Sushi has made its way around the world, from Cuba to Kenya, but what do our Japanese writers think of the international twists on their country’s signature food?
Did you know that June 18 is International Sushi Day? Don’t worry, I didn’t either, but thankfully our Japanese-language writer Ahiru Neko did, and to celebrate created a list of sushi experiences he and our other writers have had all over the world. The first stop on our international sushi adventure is…
Hong Kong – Akimasa Sushi
This sushi restaurant in Hong Kong was visited by Japanese writer Meg. While the expectation was that a nation so close to Japan would serve sushi similar in style to what’s available in Japan, Akimasa Sushi did just the opposite with toppings like red bean and mayo or cola gelatin. But because of the generous servings and low cost, it appears to be quite popular with the younger generation, with people lining up even when Meg went to check it out.
Australia – Oishii Sushi
Our writer P.K. Sanjun was quite surprised to see sushi places in just about every shopping mall and almost everywhere he went in Australia. While he wasn’t blown away by the quality, he agreed that what he tried was still tasty – comparable to the pre-made sushi you would find in grocery stores in Japan.
China – Genki Sushi
Everything writer Ahiru Neko had heard and been expecting about sushi in China was proven wrong by Genki Sushi. No matter what he ordered, it was one delicious, high-quality dish after the other, including the fatty salmon.
Cuba – Bella Cubana
Unfortunately, our writer Yuichiro Wasai‘s foreign sushi experience was the complete opposite of Ahiru Neko’s.

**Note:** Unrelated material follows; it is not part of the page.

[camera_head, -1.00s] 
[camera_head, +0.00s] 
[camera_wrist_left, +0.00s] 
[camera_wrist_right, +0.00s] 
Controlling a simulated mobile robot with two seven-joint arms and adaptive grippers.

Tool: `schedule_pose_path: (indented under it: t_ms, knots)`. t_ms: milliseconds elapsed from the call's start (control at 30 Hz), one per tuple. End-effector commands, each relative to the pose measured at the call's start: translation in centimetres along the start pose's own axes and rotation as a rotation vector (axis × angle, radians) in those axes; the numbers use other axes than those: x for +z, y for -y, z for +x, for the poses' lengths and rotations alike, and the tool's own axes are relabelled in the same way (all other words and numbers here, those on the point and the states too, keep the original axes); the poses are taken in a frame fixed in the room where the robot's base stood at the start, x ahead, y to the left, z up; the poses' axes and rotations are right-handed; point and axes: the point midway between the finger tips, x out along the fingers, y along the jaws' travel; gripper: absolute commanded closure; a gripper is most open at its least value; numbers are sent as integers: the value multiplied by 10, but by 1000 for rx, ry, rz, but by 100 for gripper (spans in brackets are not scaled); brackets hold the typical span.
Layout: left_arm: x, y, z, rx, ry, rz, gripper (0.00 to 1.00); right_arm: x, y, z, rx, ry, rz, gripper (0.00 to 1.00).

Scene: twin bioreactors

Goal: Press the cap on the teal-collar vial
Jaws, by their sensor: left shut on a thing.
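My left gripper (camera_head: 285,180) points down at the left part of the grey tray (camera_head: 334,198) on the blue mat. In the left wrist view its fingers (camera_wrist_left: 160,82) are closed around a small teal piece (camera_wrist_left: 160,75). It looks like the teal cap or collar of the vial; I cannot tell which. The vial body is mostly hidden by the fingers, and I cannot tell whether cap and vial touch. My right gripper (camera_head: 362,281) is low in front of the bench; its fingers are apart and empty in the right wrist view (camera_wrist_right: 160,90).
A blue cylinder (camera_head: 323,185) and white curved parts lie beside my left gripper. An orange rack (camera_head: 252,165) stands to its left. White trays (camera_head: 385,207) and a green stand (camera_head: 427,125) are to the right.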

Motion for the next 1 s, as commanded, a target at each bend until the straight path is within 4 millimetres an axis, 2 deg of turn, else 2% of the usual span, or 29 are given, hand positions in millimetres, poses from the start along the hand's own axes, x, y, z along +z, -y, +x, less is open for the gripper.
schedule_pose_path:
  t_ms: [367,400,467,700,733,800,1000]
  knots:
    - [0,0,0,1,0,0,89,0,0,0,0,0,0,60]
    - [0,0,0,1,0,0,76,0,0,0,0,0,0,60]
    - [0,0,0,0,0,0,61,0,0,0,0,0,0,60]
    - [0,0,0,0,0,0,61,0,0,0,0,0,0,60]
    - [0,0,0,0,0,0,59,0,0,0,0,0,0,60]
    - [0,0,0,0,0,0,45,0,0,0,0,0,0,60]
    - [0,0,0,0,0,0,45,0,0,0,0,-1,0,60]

While sushi is rare enough in Cuba it is said that most will go their whole life without trying it once, Yuuichiro informs us that sushi restaurants do exist there, mostly in expensive hotels. In his own words, “if the sushi he tried there had been served in Japanese prisons it would be considered a human rights violation.” The fish both smelled and tasted bad, the sushi rice was soggy, and it took him an hour to eat the four pieces he had ordered. “It was painful,” he recalled.
France – Planet Sushi
Thankfully, Yuichiro’s next experience was much better at popular sushi chain Planet Sushi in France. While at first skeptical about some of the combinations, like the strawberry jam and rice-filled crepe sushi roll, he was pleasantly surprised at how good of a combination it actually was. With other unorthodox rolls and sushi neta, he described the experience as “a way to enjoy sushi that even Japanese people do not know”. That’s quite a compliment!
Kenya – Haru
While our writer Go’s sushi experiences in Kenya were poor, to say the least, he did find one gem in the outskirts of Nairobi, called Haru. The sushi was fresh, the tempura was excellent, and so was the service. Go left feeling quite satisfied with the level of quality of the food served there.
All experiences, both good and bad, considered, our writers still prefer the sushi of their homeland. And considering Japan did it first and has continued doing it for centuries, that’s a fair enough decision.